SET TASK
Reply only with how many lines contain the word "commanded".

--- BEGIN ---

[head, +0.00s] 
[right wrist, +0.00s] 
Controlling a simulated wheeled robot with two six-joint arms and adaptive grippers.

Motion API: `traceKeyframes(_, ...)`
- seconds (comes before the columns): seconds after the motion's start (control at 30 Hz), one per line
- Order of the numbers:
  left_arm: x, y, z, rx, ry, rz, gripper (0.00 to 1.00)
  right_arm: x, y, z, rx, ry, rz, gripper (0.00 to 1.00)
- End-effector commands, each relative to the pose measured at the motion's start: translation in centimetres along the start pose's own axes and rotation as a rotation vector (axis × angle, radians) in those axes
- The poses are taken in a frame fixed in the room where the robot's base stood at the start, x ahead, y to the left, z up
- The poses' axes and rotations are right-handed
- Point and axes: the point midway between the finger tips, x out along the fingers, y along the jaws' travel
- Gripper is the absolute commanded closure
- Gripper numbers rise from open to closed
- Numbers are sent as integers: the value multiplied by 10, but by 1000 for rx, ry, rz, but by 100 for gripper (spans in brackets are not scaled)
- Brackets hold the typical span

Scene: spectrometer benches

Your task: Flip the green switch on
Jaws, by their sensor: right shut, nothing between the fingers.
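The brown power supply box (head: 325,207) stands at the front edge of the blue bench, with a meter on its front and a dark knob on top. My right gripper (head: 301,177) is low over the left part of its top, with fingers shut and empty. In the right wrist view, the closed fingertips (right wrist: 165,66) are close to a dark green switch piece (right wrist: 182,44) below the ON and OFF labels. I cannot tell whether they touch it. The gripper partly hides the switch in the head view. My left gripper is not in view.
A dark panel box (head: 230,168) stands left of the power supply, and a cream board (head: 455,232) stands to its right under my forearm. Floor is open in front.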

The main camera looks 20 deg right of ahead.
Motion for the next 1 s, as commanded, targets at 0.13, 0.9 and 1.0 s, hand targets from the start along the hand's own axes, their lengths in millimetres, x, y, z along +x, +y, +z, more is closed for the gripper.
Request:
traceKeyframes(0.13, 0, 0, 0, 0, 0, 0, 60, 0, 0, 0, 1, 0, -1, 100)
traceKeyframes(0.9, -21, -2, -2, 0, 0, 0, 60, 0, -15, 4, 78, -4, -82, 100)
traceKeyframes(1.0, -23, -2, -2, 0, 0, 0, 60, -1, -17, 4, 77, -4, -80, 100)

--- END ---

OUTPUT
2